An electron is moving with a velocity $2 \times 10^6$ m/s along positive $x$-direction in the uniform electric field of $8 \times 10^7$ V/m applied along positive $y$-direction. The magnitude and direction of a uniform magnetic field (in Tesla) that will cause the electrons to move undeviated along its original path is

• A. 40 in $-ve$ $z$-direction
• B. 40 in $+ve$ $z$-direction
• C. 4 in $+ve$ $z$-direction
• D. 4 in $-ve$ $z$-direction
• E. 8 in $+ve$ $z$-direction

Hint:

For "velocity selector" problems, remember the condition $v = E/B$. To find the direction for a negative charge, first find the direction as if it were positive, then flip the magnetic force direction.

Answer 1

The Correct Option is B

Concept:
For a charged particle to move undeviated in crossed electric and magnetic fields, the electric force ($\vec{F}_e = q\vec{E}$) and magnetic force ($\vec{F}_m = q\vec{v} \times \vec{B}$) must be equal in magnitude and opposite in direction. This means: \[ v = \frac{E}{B} \implies B = \frac{E}{v} \]

Step 1: Calculate the magnitude of the magnetic field.
Given $E = 8 \times 10^7$ V/m and $v = 2 \times 10^6$ m/s: \[ B = \frac{8 \times 10^7}{2 \times 10^6} = 40 \text{ T} \]

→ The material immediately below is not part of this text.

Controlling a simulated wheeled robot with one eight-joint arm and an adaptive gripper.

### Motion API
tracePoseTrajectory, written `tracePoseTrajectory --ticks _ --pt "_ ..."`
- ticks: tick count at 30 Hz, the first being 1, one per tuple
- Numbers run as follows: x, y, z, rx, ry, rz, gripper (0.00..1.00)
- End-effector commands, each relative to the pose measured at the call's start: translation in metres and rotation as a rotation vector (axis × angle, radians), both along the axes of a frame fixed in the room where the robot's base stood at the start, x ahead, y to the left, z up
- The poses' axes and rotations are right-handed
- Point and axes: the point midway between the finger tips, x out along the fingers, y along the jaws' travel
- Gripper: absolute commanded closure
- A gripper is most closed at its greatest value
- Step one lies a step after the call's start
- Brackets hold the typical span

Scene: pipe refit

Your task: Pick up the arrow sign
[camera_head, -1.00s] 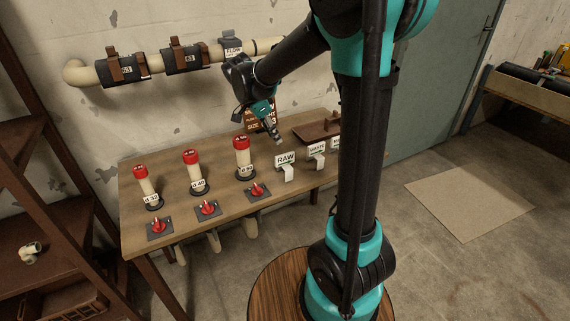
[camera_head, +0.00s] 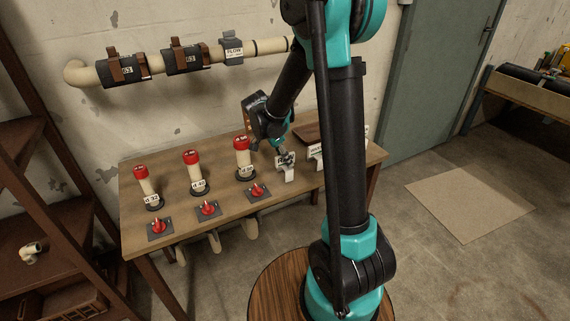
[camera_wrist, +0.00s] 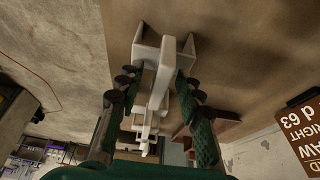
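A small white sign on a bent white stand (camera_head: 289,175) is at the front right of the wooden table. Its RAW lettering shows in the earlier head view and is now mostly covered by my gripper. Any arrow on it is too small to make out. My gripper (camera_head: 284,159) is down at this sign. In the wrist view, the two green fingers are apart, one on each side of the white sign (camera_wrist: 156,88). I see no clear grip on it. Another white sign (camera_head: 315,152) stands just to its right, partly hidden by my arm.
Several red-capped tubes, one of them close by (camera_head: 242,158), stand left of my gripper, with red valve handles (camera_head: 257,190) in front. A brown tray (camera_head: 305,132) is behind. A wall pipe with a FLOW plate (camera_head: 233,50) runs above. A brown lettered board (camera_wrist: 302,130) shows in the wrist view.

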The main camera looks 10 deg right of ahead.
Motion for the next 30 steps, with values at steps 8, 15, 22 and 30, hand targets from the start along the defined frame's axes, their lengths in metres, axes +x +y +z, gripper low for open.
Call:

Step 2: Determine the direction.
[itemsep=4pt]
• Electric Force ($\vec{F}_e$): The electron is negatively charged, so the force is opposite to the electric field ($+y$). Thus, $\vec{F}_e$ is in the $-y$ direction.
• Magnetic Force ($\vec{F}_m$): Must be in the $+y$ direction to cancel $\vec{F}_e$.
• Right-Hand Rule: For a negative charge, $\vec{F}_m = -e(\vec{v} \times \vec{B})$. With $\vec{v}$ in $+x$, $\vec{B}$ must be in the $+z$ direction so that $(\hat{i} \times \hat{k}) = -\hat{j}$, and the negative charge flips it to $+\hat{j}$.